Problem to work on: Find all lines in the listing that include the word "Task", then copy them.
— begin —
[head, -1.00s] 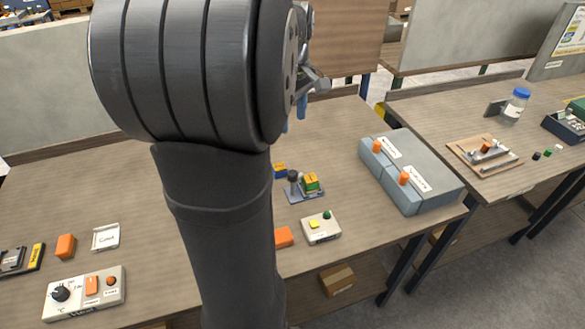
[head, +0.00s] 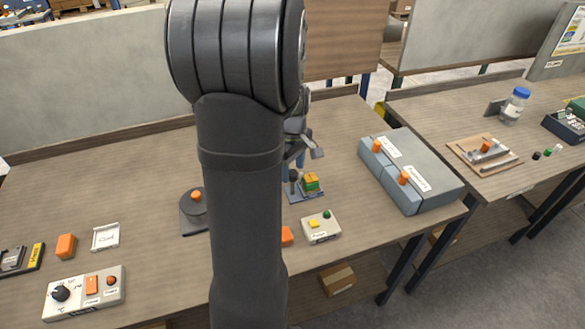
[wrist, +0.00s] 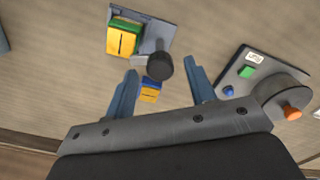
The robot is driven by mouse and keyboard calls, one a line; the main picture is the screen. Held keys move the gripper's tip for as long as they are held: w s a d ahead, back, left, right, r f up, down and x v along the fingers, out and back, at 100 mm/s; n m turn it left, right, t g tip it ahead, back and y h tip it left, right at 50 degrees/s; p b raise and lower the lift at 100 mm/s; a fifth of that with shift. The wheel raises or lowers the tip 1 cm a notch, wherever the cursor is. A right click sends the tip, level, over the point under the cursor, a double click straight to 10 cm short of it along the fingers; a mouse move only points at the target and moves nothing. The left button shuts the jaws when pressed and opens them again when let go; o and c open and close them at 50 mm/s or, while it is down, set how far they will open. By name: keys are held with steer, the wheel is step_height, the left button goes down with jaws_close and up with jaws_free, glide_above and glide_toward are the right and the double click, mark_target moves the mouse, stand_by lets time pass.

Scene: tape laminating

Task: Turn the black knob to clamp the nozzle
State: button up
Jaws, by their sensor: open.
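A small grey fixture (head: 307,194) stands mid-table in the head view and shows at the top of the wrist view (wrist: 153,20). It bears a black knob (wrist: 159,66), also seen in the head view (head: 293,175), and a yellow block with a green top (wrist: 122,38). A small pale part (wrist: 138,60), possibly the nozzle, lies between block and knob. My gripper (wrist: 160,66) is open, its blue fingers on either side of the knob in the wrist view. I cannot tell whether they are level with it. In the head view my arm partly hides the gripper.
A blue and yellow block (wrist: 150,92) lies near the knob between the fingers. A grey device with an orange knob (head: 196,195) is left of my arm. A button box (head: 320,227) stands in front of the fixture, a grey-blue case (head: 425,185) to its right.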

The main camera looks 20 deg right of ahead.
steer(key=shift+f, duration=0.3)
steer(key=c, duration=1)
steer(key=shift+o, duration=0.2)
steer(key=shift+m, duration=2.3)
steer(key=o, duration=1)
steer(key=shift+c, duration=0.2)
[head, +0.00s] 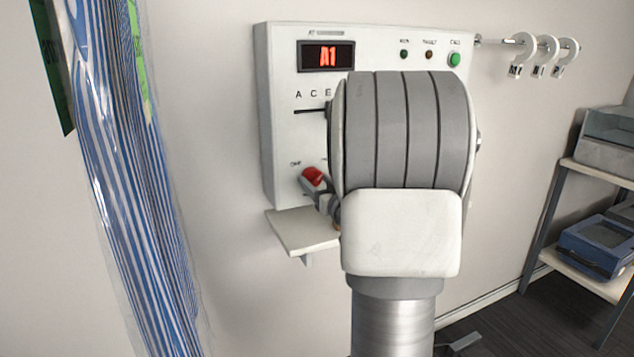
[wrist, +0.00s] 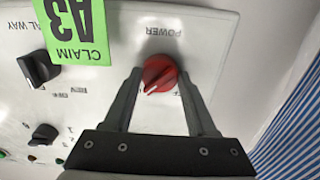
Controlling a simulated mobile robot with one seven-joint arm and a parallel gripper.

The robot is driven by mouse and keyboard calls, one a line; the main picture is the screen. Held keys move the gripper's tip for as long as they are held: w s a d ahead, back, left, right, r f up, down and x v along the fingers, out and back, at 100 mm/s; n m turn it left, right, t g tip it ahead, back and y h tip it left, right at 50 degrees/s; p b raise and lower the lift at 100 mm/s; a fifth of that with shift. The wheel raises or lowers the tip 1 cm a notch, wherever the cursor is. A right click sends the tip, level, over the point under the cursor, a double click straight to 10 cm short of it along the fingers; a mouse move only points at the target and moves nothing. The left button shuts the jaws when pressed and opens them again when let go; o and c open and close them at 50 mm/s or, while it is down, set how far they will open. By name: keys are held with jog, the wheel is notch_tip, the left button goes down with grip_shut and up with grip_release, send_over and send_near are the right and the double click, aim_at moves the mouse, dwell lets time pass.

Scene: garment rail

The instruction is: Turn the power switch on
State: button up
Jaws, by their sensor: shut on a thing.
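The power switch is a red rotary knob (wrist: 160,73) under the upside-down word POWER in the wrist view. Its white pointer mark slants to the lower left of that view. My gripper (wrist: 160,80) has its two fingers on either side of the knob and is shut on it. In the head view the red knob (head: 313,176) shows at the panel's lower left, with my gripper (head: 322,190) against it. My arm hides much of the white control panel (head: 283,130).
A green CLAIM A3 tag (wrist: 78,28) hangs close to the wrist camera, covering part of the panel near a black knob (wrist: 38,68). Blue-striped garments in clear plastic (head: 130,170) hang at left. A small ledge (head: 300,232) juts below the panel. White hooks (head: 541,55) and shelves stand right.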

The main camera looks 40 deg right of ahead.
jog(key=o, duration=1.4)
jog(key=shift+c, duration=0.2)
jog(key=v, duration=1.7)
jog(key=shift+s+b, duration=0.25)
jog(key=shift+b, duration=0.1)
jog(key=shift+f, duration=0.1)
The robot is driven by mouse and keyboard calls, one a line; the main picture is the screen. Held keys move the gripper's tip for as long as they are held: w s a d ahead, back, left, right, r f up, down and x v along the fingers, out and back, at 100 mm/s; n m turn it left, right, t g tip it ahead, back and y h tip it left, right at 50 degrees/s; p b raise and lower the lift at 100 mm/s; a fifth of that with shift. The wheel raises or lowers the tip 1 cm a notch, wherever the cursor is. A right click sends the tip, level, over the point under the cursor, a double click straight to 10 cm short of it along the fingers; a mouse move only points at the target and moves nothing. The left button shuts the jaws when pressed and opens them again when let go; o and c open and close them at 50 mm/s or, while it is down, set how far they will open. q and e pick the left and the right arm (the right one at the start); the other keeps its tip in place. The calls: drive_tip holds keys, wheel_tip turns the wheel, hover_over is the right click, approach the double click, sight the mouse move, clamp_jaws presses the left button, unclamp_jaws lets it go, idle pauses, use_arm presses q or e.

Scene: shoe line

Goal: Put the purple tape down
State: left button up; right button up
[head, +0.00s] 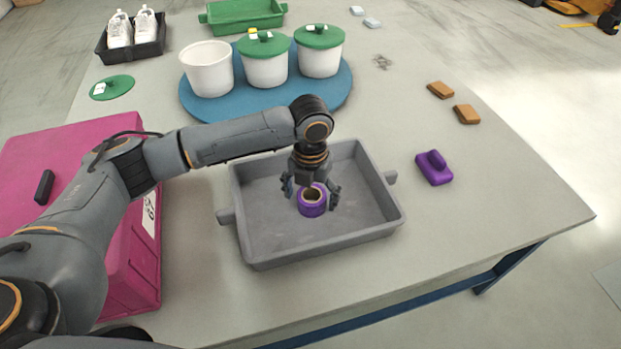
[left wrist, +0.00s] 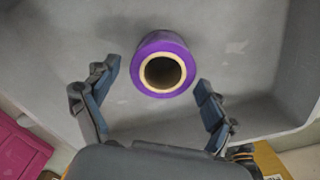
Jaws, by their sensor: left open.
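The purple tape (head: 312,207) is a roll with a pale core, lying flat in the grey tray (head: 248,228). In the left wrist view the purple tape (left wrist: 163,92) lies just beyond the fingertips, with its round hole facing the camera. My left gripper (head: 311,196) is open over the tray, with its fingers spread to either side of the roll. In the left wrist view my left gripper (left wrist: 158,78) shows a clear gap between each finger and the roll. My right gripper is not in view.
A pink box (head: 128,265) stands left of the tray. White pots (head: 208,72) stand on a round blue mat (head: 200,104) behind it. Table right of the tray is mostly clear.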

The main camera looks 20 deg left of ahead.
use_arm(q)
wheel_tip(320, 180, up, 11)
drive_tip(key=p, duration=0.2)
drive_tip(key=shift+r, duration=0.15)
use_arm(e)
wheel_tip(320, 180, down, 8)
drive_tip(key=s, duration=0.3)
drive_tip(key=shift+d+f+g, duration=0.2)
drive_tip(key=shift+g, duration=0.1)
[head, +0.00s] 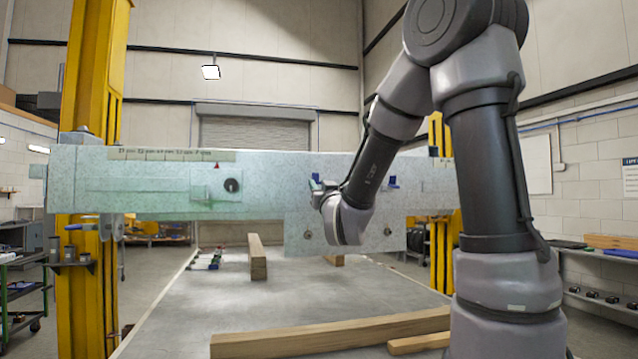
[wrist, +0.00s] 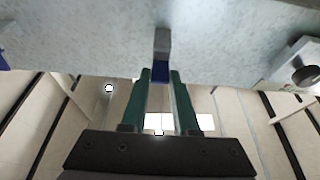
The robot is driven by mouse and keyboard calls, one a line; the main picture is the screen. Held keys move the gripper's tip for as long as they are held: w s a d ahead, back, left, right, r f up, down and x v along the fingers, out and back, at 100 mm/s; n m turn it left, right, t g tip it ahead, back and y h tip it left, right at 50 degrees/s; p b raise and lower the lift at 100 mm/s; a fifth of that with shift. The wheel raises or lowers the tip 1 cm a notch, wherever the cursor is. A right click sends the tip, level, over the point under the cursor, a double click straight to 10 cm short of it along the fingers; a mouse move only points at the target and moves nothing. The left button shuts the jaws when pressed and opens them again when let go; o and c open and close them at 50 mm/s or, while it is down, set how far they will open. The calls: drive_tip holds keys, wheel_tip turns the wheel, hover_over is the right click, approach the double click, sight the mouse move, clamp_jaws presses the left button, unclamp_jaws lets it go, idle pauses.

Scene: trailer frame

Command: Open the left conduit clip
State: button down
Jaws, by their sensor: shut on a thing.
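The left conduit clip (wrist: 160,70) is a small blue piece below a grey block (wrist: 162,42) on the pale speckled frame. My gripper (wrist: 160,76) has its two green fingers on either side of the blue piece and is shut on it. In the head view, a bit of blue of this clip (head: 316,177) shows beside my wrist, and my fingers are mostly hidden there. A second blue clip (head: 392,181) is on the frame to the right. It also shows at the left edge of the wrist view (wrist: 3,61).
The pale green trailer frame (head: 130,185) spans the view between yellow posts (head: 90,110). A round black knob (head: 232,185) is on the frame left of my gripper. Wooden beams (head: 330,336) lie on the grey surface below. The space in front of the frame's left part is clear.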

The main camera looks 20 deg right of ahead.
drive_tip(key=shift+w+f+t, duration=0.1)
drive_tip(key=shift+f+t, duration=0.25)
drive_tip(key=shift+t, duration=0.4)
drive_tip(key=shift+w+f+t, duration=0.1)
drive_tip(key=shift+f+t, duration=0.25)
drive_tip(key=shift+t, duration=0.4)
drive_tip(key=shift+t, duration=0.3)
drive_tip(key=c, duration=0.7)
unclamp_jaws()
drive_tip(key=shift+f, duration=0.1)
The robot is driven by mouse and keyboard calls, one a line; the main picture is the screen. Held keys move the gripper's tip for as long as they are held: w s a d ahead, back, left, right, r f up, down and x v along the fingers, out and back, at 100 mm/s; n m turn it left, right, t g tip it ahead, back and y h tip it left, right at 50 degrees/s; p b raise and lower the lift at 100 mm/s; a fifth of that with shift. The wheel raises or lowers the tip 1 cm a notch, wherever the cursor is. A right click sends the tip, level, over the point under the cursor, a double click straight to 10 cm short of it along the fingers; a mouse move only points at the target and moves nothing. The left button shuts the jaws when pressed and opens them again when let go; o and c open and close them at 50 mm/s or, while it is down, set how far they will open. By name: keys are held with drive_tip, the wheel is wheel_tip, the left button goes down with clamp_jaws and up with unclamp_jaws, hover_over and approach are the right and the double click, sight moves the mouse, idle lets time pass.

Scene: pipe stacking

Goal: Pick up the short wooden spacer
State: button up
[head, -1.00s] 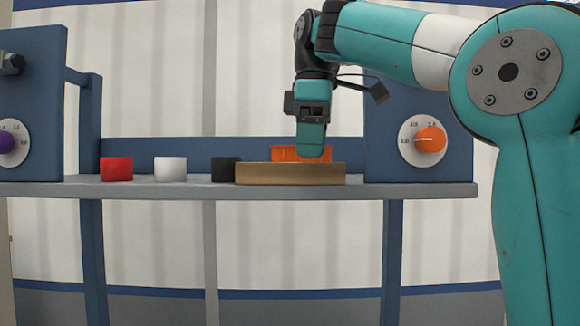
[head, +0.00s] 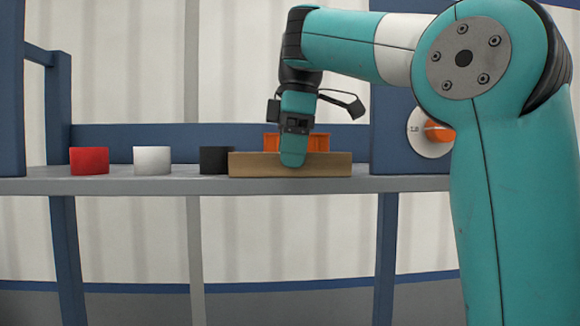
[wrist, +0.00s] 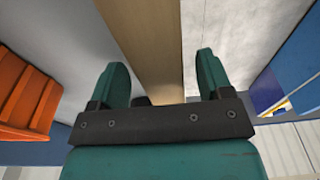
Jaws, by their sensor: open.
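The wooden spacer (head: 330,165) is a light brown block lying lengthwise along the front of the grey shelf in the head view. In the wrist view the spacer (wrist: 150,40) runs between the two fingers, with a gap on each side. My gripper (head: 292,160) is open and pointing down, with one finger in front of the spacer's near face. In the wrist view my gripper (wrist: 163,82) straddles the wood without visibly closing on it. The far finger is hidden in the head view.
An orange bin (head: 318,142) stands just behind the spacer. A black piece (head: 213,160) sits close to its left end, then a white one (head: 152,160) and a red one (head: 89,160). A blue panel with an orange dial (head: 438,132) stands at the right.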

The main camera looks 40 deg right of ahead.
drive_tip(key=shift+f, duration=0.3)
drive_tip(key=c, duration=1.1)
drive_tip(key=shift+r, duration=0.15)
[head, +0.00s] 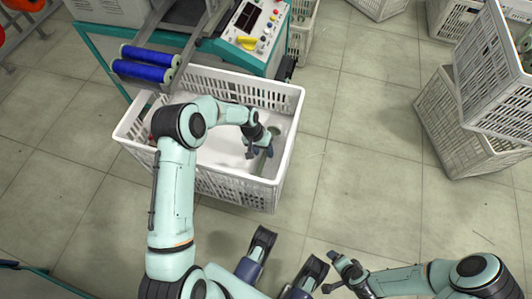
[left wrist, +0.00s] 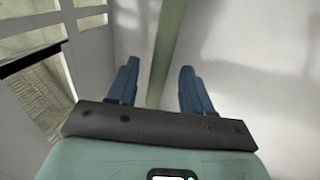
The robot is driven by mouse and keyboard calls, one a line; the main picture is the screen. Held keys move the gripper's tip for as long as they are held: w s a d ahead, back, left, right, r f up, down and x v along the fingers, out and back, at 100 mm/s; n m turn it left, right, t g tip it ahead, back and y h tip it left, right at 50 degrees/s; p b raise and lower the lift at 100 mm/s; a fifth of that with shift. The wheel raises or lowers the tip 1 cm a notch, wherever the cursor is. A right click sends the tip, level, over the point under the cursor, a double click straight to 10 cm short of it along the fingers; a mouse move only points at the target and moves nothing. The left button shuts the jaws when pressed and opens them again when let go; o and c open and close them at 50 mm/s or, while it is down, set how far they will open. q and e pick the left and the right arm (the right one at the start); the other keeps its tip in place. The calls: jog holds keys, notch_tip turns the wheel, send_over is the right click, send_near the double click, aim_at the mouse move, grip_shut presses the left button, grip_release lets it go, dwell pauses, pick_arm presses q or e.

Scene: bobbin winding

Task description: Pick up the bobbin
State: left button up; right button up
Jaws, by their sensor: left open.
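My left gripper (head: 260,152) is open and reaches down into the right end of the white crate (head: 240,190). In the left wrist view its two blue fingers (left wrist: 159,66) stand apart, one on each side of a long pale green bar-like thing (left wrist: 167,40). I cannot tell whether this is a bobbin or whether the fingers touch it. Two blue-wound bobbins (head: 142,71) lie side by side on the machine, behind the crate and away from the gripper. My right gripper (head: 333,272) is at the bottom of the head view with its fingers apart and empty.
The crate's slotted walls (left wrist: 90,15) stand close to the left gripper. The machine's control panel (head: 255,25) rises behind the crate. More crates (head: 470,130) are stacked at the right. The tiled floor (head: 360,150) between is clear.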

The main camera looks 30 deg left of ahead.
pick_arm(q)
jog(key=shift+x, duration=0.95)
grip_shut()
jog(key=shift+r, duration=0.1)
— end —
Answer to the exercise:
Task: Turn the black knob to clamp the nozzle
Task description: Pick up the bobbin

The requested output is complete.